Guys, is it possible to have a polite and respectful conversation about bicycles without it derailing into nothingness through a series of logical fallacies and childish nitpicking?
I mean... I've started with "the road code isn't up-to-date with the modern traffic of both bicycles and cars, it should be renewed", and we ended up with mobility scooters (by the way, they are -VEHICLES-), 2-hours ride to work by bicycle at Tour de France pace, extreme pedancy on Texas taxes and whether walking is a right or not.
Why is that that criticizing the behaviour of some cyclist is bad? We all do -extensively- for cars, even towards bicycle, if that is the case (does anyone remember my comments on the two cyclists run over by cars in the idiots+car thread?)
Why is that that highlighting problems of coexistence is bad? We all do for cars and other vehicles or pedestrians.
Why is that that proposing to change things is bad? We all do for cars and dangerous situations.
Why is that that asking for equal rights and responsibilities is bad? We all do for cars and other vehicles.
Why is that that when the theme "problems caused by riding bicycles" comes out, I find people getting angry? What is happening? Why is so socially wrong to talk about bicycles and the problems they might create?
There is not a war going on, it is a matter of making life better for everyone. Safety first, then efficiency. We still have to decide whether bicycles are vehicles or not. If they are, they can carry the rights of vehicles, but they must carry their burdens too. If they are not, they should enjoy the same rules (and burdens, and rights) as other non-vehicles. It is not difficult. Will that mean making cycling more complicated and possibly an activity which requires attention and focus? Maybe. Why is this a problem? Do someone fear having to use mental resources while riding?
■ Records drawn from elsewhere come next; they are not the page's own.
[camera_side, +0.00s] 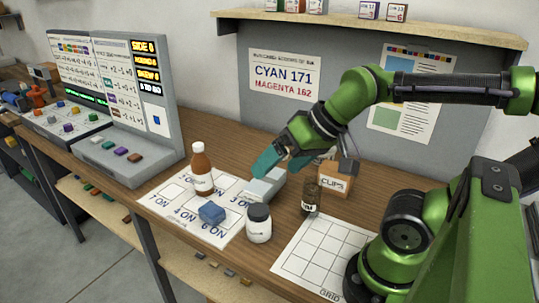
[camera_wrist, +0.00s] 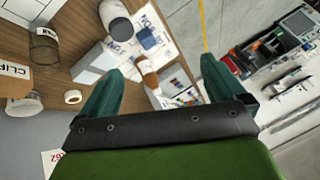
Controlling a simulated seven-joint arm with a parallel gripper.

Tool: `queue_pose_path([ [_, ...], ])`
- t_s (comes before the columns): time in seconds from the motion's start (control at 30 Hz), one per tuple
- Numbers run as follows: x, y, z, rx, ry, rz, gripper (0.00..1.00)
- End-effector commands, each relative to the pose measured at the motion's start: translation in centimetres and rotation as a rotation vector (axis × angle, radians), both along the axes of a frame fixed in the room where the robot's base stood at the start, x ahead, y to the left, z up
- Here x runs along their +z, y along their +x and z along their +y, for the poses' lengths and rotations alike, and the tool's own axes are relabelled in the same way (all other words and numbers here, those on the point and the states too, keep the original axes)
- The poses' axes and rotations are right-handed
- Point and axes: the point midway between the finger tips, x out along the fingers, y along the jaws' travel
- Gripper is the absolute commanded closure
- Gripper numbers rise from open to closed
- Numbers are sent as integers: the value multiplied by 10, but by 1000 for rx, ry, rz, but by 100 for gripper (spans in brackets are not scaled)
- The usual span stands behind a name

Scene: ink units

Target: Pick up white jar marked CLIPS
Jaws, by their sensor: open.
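My gripper (camera_side: 284,164), also in the wrist view (camera_wrist: 170,67), is open and empty. It hangs above the pale grey block, behind the white jar and left of the tan box.
A brown bottle (camera_side: 201,171) and a blue block (camera_side: 212,213) stand on the numbered sheet (camera_side: 180,217). A pale grey block (camera_side: 263,187) lies below my gripper. A dark glass jar (camera_side: 311,197) stands between white jar and tan box. The grid sheet (camera_side: 315,256) is empty.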

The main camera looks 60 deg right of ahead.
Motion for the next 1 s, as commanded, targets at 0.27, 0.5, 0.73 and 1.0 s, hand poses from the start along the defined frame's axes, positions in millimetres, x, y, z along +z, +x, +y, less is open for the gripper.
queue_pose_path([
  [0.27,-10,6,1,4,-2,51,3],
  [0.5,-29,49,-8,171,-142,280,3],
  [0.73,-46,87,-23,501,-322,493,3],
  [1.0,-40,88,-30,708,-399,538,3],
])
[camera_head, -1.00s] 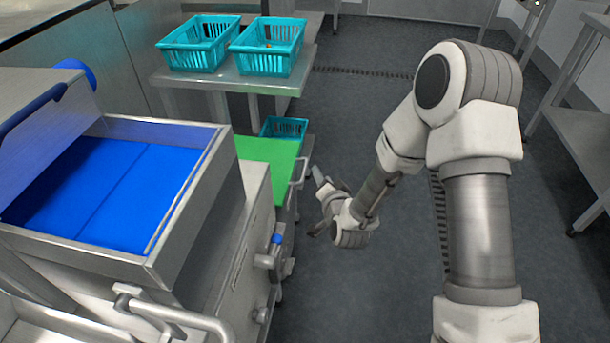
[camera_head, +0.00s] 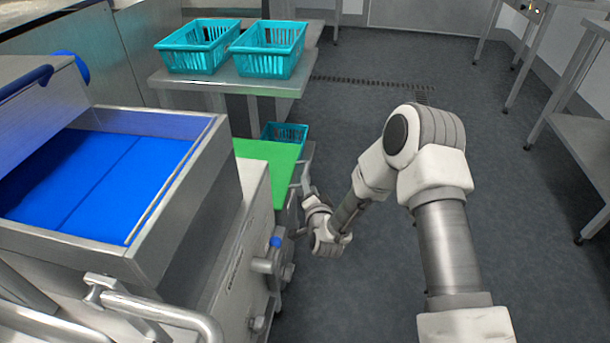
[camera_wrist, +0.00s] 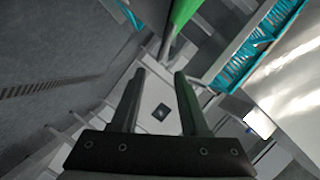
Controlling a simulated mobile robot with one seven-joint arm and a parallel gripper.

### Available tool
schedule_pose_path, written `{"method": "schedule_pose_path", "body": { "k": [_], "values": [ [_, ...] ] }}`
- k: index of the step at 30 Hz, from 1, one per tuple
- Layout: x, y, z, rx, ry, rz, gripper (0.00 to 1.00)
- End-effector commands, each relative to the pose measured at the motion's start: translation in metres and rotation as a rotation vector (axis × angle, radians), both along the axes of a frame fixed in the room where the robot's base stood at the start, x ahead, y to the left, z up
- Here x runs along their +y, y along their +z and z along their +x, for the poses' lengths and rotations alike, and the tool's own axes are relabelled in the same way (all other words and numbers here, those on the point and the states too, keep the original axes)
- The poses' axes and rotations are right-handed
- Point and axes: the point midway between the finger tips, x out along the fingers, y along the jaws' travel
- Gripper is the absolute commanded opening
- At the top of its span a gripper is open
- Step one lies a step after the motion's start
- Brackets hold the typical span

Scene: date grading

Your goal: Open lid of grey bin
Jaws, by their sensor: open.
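I cannot make out a grey bin or its lid for certain in either view. My gripper (camera_wrist: 159,74) is open and empty in the wrist view, its two dark fingers spread apart. Between and beyond the fingers is a pale grey surface (camera_wrist: 160,100) with a small dark square mark; I cannot tell what it belongs to. In the head view my gripper is low beside the right side of the steel machine, near the green surface, and its fingers are hard to make out.
The steel machine with a blue belt (camera_head: 105,180) fills the left. A green surface (camera_head: 268,165) lies behind it, with a teal basket (camera_head: 285,133) beyond. Two teal baskets (camera_head: 197,50) (camera_head: 268,50) stand on a steel table (camera_head: 225,80).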

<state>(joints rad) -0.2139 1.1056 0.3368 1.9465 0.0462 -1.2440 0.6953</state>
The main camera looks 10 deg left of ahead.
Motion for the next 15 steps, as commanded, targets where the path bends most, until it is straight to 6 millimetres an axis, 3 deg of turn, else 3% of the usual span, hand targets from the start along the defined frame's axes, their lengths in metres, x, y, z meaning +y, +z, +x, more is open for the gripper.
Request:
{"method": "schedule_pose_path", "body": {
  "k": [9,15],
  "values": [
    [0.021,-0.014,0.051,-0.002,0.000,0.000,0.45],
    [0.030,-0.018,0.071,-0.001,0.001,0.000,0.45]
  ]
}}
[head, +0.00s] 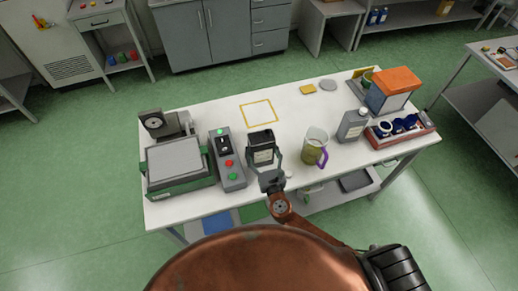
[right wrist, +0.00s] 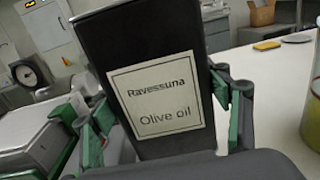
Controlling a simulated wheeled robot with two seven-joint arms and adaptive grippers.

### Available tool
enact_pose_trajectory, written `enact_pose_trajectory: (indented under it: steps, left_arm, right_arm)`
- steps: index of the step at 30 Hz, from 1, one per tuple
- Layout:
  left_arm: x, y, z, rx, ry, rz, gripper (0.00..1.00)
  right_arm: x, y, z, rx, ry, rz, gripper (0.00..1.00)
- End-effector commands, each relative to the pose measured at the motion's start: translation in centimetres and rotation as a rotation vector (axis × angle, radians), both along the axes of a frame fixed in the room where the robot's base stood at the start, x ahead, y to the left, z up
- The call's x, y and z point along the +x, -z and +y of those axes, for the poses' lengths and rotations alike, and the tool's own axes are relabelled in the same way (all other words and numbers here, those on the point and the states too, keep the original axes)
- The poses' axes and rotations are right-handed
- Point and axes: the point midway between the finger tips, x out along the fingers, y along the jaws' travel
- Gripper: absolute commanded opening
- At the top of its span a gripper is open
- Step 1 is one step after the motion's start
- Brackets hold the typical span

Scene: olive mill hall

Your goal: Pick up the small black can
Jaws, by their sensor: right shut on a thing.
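The small black can (head: 261,138) has a pale label reading "Ravessuna Olive oil". It stands near the middle of the white table (head: 215,112), between the control box and the jug. My right gripper (head: 264,158) is shut on the can, with a finger on each side. In the right wrist view the can (right wrist: 160,45) fills the middle, between the green and grey fingers of the gripper (right wrist: 162,112). The can's base is hidden, so I cannot tell whether it touches the table. My left gripper is not in view.
A control box with buttons (head: 227,160) and a scale (head: 178,165) stand left. A jug with purple handle (head: 314,148), a grey bottle (head: 351,126) and a red crate (head: 402,135) stand right. A yellow outlined square (head: 259,113) lies bare behind the can.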

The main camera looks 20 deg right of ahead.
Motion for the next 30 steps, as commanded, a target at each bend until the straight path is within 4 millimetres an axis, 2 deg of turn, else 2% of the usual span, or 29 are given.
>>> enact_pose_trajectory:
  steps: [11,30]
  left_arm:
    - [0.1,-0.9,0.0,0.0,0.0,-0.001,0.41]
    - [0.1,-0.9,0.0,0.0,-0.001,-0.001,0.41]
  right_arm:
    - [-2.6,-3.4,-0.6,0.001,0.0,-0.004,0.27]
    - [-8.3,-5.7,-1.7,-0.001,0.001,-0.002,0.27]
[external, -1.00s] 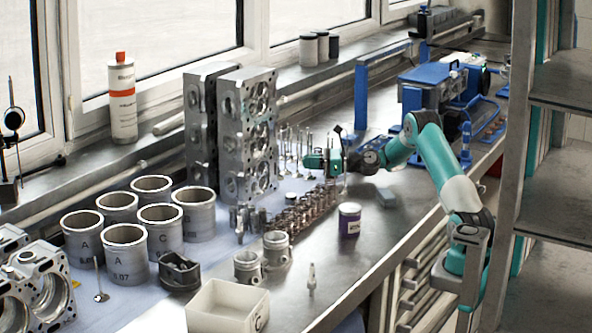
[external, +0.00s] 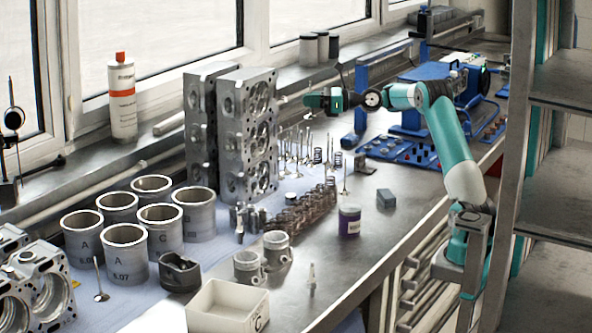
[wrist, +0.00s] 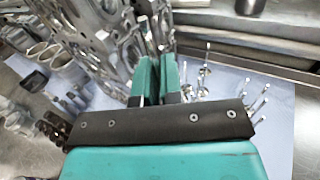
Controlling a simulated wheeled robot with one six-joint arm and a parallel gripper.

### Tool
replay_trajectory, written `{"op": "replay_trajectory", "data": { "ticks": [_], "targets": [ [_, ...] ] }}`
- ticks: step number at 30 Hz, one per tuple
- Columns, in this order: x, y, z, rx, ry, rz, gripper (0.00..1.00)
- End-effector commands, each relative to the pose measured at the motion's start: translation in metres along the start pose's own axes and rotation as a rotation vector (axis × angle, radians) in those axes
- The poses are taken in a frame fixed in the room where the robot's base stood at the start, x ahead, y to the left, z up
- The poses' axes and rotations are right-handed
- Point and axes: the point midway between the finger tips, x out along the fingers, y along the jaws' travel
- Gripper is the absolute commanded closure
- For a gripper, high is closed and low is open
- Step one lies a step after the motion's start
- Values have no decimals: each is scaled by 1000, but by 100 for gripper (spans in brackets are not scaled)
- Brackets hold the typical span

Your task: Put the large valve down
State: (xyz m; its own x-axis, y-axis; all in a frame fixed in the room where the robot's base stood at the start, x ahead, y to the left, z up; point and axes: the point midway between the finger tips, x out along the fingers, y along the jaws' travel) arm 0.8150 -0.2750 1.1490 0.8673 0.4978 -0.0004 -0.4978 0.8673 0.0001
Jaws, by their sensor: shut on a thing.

I am sure not.
Everyone has the same right to be on the road: 18-wheelers, buses, cars, motorbikes, scooters, bicycles, pedestrians. They are different, we need rules to accomodate everyone on the road, and we might need to adequate them to actual physics, not just what our mind would prefer. And as much as it is possible, mobility should be a choice. If I want to move by car, I must have the right to do it, as long as I'm paying an adequate social and material cost so as to cover the resources I'm using. Cars, moreover, can not be canceled out of our societies, and cars are not a bad thing, a devil, a mark of shame: cars (or, to be more correct, personal motorized mobility) has liberated endless amount of people who couldn't otherwise move out of their own neighbourhood or their own street. We have to rethink many things about that, but not the idea of having the possibility of motorized personal transportation.
And as for bicycles, everyone has the right to ride: the athletic guy clad in Lycra training on an ultra-light bike for two hours on end to prepare for competion and the old-lady on her old bike going out for groceries. I have seen people treating both of them as if they were the same, or using only one of these two categories as if that was the whole of "cyclists". They are not. This difference has to be taken into account both for defining the rules of integration with motorized vehicles and the rules of cyclist-to-cyclist respect, safety and circulation, or the cyclist-pedestrians relations.
Things are not easy.
And the world is not all northern Europe. What works in northern Europe won't in most other places. And northern Europe itself is not exempt of problems. I've been there, I've seen it. If we believe that bicycles might be a mean of transportation used by the masses in the future, we have to rethink our rules and roads now, and not in a way that excludes other road users.